A Very Savory Soup

My newly-kindled love affair with soup is in full-effect with this entry. I’ve declared my obsession with Lidia Bastianich from the Create Public Television station (don’t get me started on one man’s unhealthy fixation on JoAnn Weir) and one of her Italian cookbooks features a section on soups that has transfigured the entire notion of that liquid love.

Most of my former issues with soup revolved around the idea of it being rather insubstantial starter fluid, light of heft and lacking in anything fully filling. An ill-fated cabbage soup – made mostly of water and cabbage, and devoid of flavor or broth – did nothing to help my disdain for the dish. Yet there are ways to bulk up any watery concoction – from the simple amendments of noodles or rice, or more decadent additions of coconut milk or cream. When all else fails in thickening up a big pot of the stuff, simply boil it down for an hour or two – even the clearest of liquids will eventually condense into flavorful richness. Oh, and when even that doesn’t managed to turn it something good, drop in a few bay leaves – the greatest secret of many a cook.

Lidia suggests the making of a big batch of vegetable broth base, from which you can create virtually any kind of soup.

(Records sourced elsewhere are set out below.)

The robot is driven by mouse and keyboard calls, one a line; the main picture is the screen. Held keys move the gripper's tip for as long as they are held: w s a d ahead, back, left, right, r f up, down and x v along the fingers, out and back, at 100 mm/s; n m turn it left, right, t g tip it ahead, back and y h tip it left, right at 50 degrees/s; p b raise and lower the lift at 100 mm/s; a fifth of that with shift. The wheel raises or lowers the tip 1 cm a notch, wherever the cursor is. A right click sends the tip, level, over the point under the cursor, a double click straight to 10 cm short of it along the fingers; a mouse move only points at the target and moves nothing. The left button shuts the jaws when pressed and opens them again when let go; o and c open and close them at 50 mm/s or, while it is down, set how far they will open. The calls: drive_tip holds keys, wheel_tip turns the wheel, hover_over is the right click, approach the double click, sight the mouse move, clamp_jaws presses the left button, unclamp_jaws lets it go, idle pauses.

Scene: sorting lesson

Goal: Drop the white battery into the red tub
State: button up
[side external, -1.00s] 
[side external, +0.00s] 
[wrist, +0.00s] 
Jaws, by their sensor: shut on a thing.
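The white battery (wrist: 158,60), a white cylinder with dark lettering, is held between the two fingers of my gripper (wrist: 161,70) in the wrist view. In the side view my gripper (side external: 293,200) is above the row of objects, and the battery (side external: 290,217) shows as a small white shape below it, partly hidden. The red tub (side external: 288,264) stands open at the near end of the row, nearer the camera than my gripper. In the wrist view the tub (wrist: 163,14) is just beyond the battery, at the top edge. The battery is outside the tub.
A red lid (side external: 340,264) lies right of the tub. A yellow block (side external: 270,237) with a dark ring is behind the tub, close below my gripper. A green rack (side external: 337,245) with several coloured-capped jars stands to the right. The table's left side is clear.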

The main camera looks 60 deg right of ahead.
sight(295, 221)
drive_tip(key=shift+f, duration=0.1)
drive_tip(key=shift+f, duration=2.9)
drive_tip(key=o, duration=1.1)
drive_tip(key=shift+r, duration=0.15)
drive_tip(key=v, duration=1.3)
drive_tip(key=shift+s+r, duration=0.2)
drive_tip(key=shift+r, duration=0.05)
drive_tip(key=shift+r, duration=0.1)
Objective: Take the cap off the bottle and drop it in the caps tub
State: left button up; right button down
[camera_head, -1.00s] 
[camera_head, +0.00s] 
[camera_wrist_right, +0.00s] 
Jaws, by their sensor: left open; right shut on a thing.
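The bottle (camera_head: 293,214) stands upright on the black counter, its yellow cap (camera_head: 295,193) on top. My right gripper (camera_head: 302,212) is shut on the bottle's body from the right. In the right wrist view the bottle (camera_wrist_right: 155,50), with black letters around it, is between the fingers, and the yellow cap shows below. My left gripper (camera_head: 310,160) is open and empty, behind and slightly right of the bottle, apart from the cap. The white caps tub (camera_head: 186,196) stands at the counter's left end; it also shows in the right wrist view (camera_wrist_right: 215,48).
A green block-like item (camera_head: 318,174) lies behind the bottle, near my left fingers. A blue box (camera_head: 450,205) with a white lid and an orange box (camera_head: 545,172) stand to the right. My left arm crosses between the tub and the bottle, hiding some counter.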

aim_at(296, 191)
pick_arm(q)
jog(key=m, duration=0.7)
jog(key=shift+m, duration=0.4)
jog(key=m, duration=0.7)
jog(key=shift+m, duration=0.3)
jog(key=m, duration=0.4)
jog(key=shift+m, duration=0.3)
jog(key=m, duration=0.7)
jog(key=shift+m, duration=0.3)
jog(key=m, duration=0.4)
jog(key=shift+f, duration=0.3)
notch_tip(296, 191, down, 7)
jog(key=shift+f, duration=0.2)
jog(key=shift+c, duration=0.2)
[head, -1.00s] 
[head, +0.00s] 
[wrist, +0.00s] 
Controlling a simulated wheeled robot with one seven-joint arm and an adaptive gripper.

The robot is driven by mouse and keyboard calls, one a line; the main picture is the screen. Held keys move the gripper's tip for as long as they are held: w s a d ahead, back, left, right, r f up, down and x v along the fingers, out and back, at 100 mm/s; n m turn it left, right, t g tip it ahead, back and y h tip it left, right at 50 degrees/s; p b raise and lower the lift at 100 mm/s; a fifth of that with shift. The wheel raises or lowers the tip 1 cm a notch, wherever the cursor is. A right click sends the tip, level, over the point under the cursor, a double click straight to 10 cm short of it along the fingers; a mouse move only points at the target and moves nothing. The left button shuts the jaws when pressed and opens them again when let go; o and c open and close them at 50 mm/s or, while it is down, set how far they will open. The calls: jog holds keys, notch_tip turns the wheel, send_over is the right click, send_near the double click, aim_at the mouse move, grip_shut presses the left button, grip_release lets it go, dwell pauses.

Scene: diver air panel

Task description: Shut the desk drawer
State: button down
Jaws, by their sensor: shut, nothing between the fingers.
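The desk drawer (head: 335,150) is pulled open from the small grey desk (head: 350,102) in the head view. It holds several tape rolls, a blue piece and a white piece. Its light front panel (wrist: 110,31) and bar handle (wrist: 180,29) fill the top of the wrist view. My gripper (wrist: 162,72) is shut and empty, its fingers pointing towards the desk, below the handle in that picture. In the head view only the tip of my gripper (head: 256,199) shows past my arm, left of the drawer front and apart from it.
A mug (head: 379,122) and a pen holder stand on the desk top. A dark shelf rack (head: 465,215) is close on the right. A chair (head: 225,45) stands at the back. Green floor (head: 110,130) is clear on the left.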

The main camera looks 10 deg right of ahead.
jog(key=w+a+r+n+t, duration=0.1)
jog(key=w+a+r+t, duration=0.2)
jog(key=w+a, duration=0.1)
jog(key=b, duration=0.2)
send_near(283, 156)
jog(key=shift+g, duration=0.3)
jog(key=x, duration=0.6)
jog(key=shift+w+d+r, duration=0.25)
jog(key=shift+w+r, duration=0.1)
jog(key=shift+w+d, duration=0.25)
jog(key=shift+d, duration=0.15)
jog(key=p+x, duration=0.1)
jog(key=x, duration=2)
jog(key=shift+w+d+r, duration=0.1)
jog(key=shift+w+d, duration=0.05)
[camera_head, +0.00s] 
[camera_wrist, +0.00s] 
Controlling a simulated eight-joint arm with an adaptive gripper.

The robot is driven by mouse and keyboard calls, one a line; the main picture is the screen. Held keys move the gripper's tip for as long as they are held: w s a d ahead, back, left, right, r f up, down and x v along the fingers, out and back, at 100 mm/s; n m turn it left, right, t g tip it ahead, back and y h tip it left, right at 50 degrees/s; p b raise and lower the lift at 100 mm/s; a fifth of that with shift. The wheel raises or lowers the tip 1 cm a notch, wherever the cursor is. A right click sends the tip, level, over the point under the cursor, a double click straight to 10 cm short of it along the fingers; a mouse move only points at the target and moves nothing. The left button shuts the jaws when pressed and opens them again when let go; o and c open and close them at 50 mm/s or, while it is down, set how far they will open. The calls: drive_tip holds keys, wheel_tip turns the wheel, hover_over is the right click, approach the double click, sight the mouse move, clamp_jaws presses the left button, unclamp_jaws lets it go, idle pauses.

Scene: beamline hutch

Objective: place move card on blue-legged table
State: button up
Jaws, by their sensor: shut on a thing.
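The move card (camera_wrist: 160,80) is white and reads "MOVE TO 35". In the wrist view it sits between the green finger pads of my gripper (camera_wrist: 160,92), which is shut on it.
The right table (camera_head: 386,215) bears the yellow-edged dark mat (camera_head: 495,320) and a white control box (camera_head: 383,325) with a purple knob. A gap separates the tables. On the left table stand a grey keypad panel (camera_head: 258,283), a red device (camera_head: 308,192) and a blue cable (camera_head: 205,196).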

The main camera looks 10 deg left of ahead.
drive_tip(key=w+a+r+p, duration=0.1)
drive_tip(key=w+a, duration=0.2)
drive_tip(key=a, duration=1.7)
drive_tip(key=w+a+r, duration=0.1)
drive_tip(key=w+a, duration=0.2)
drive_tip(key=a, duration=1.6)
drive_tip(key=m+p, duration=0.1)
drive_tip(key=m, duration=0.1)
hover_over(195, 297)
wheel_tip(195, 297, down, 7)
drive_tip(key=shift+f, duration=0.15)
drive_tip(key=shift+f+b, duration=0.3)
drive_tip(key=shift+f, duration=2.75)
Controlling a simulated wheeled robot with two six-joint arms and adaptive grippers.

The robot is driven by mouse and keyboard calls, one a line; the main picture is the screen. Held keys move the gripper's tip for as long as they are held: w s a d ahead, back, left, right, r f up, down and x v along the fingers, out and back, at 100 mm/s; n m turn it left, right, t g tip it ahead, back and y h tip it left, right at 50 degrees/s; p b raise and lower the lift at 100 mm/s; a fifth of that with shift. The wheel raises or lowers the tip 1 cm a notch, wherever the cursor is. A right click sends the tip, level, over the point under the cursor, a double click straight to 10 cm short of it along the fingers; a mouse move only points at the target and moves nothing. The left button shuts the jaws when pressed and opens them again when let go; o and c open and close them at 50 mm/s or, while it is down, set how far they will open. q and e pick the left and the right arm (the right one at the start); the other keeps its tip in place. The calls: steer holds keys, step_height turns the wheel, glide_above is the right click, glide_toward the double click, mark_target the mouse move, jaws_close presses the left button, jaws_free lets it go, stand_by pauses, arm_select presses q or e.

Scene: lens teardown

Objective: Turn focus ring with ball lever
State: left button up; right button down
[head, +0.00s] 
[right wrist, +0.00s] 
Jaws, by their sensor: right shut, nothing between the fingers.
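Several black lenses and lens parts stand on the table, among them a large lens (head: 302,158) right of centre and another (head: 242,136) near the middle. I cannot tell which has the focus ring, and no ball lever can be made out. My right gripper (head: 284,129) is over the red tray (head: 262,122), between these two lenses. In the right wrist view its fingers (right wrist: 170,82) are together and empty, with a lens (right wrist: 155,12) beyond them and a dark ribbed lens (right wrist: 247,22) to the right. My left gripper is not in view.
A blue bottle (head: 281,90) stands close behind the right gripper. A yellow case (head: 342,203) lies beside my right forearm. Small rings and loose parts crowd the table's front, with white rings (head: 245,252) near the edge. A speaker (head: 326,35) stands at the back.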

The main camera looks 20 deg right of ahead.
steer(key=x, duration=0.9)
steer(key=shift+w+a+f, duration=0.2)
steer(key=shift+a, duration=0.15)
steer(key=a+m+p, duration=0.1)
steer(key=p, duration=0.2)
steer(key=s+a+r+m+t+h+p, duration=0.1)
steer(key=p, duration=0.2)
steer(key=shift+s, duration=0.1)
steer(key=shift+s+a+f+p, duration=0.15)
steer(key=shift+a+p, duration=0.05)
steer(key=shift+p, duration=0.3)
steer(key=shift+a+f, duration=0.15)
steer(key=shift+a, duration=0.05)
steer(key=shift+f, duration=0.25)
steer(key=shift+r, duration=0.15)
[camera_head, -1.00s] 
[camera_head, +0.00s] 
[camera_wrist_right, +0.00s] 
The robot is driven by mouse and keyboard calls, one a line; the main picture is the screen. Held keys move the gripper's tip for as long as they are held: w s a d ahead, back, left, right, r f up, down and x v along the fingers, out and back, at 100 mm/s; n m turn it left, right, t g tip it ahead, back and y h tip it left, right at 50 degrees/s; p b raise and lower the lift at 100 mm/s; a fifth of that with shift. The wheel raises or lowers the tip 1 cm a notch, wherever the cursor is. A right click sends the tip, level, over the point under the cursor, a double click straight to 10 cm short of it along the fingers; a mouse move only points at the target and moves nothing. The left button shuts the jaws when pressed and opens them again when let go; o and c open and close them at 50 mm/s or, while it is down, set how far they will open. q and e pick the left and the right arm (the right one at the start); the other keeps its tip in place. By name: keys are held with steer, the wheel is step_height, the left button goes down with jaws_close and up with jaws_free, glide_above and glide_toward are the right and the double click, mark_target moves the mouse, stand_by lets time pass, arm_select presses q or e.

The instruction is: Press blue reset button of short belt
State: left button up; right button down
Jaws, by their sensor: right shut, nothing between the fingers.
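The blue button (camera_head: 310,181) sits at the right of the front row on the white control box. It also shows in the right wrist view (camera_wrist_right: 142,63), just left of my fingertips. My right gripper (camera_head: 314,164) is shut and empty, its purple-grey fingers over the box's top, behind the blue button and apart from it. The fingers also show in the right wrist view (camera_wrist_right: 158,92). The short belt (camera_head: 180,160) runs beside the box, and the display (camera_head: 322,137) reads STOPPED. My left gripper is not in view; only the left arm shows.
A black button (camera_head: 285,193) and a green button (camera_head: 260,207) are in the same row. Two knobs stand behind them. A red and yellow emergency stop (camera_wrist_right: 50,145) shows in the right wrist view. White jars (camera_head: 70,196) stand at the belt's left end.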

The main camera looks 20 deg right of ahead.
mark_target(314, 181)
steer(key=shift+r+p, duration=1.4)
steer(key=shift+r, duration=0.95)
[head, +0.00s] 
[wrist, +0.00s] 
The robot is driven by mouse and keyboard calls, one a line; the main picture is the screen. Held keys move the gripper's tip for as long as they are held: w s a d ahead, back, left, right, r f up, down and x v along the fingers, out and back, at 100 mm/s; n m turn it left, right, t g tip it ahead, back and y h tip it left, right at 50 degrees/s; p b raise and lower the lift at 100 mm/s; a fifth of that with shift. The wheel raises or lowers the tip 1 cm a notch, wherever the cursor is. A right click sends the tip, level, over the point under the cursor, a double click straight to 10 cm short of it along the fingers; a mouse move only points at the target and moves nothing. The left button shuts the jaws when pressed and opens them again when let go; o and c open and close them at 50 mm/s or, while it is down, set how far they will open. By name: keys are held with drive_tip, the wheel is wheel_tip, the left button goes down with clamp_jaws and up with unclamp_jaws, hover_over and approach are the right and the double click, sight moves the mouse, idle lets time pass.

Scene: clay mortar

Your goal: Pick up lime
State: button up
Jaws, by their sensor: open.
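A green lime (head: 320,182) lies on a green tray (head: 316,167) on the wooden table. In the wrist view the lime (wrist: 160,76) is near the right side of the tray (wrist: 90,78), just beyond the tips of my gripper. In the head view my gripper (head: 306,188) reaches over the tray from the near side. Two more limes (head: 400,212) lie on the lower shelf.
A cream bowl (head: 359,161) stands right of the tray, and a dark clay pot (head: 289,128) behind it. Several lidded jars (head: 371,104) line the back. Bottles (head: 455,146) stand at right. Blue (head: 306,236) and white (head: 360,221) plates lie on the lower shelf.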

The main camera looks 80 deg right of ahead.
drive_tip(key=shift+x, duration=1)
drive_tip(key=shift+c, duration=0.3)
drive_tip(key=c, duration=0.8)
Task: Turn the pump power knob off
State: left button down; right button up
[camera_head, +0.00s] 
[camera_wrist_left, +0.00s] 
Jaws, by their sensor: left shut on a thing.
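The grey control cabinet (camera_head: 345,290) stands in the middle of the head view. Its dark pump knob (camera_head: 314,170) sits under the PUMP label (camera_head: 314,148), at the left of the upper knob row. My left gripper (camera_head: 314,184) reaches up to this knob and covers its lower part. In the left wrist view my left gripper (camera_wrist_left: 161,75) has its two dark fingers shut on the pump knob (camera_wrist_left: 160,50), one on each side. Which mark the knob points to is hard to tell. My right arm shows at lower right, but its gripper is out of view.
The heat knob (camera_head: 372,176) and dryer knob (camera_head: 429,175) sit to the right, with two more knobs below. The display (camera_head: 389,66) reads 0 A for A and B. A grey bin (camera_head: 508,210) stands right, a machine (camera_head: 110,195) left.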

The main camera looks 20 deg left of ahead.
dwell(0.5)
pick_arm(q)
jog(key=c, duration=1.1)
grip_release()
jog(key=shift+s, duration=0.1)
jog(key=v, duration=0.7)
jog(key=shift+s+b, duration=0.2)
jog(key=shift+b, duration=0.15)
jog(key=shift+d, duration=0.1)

Still holding onto a few strong threads of doubt as to how flavorful a soup could be made from water, potatoes, celery and carrots (not even an onion or clove of garlic!) – I forged ahead and did as instructed.

The most difficult part of this is the peeling and cubing of two pounds of potatoes – but this is the work that keeps one occupied on a cold day, the mundane routine of the kitchen that, when coupled with music and a glass of red wine, can turn into something wondrous instead of woeful. It’s the cozy preparation that lays the groundwork for a spectacular bowl of goodness that will warm the oncoming night. I’m getting ahead of myself. First, the recipe, from ‘Lidia’s Family Table’:



  • –        ¼ cup extra virgin olive oil
  • –        2 ½ pounds russet potatoes, peeled and diced into ½ inch cubes (approx. 6 cups)
  • –        2 teaspoons salt
  • –        2 stalks celery, finely chopped (about 1 ½ cups)
  • –        2 medium carrots, peeled and grated (about 1 ½ cups)
  • –        3 tablespoons tomato paste
  • –        4 quarts water, heated to boiling
  • –        3 bay leaves
  • –        1 or 2 pieces outer rind of Parmigiano-Reggiano or Grana Padano cheese


In large cooking pot, heat oil to medium-hot, but not to the point of smoking. Add potatoes, sprinkle on 1 teaspoon of salt, and toss in oil. Cook until lightly crusted and caramelized (about 6 minutes). Lower heat to prevent burning, and stir so they don’t stick. As potatoes start to leave a crust at bottom of pan, add celery and carrots. Stir well, scrape up any potato crust, and raise heat until vegetables are hot and steaming. Push aside to clear a hot spot in center of pan and drop in tomato paste, cooking it a bit before integrating it into the vegetables.

Pour heated water into pan, drop in bay leaves and cheese rind, grind 1/2 teaspoon black pepper, add salt, and stir well. Cover pot and bring to a soft but steady boil for an hour, stirring occasionally.

Uncover pot and cook for another hour or so, still at low bubbling boil, until it has reduced to 4 quarts.

After an hour, remove the bay leaves and let cool. Divide as you wish, or use as a simple soup on its own. Oddly enough, I didn’t happen to have the outer rind of a big-ass block of cheese lying around, so I omitted it – though I can see how that would add another layer of richness to the affair, and may find a smaller piece in the future for just such a purpose.

This is the savory vegetable broth base from which I made two variations on a couple of Lidia’s recipes: a parsnip and fennel soup, and a bok choy and scallion soup. Basically I chopped up the additional ingredients and boiled them for 45 more minutes or so. The russet potatoes somehow remained solid enough and didn’t fall apart – not sure if this was due to the initial cooking in oil part, but whatever the reason, it’s a happy one.

Though it’s a simple recipe, it does take time – but that’s cooking time, not active preparation and work time, so once it begins you can sit around writing silly blog posts while the heat works its magic. You can also speed things along by upping the heat and boiling factor, but the slow nature of the cooking process is, for me, part of its cathartic empowerment. One of the best lessons of all is to be found in the making of soup: patience.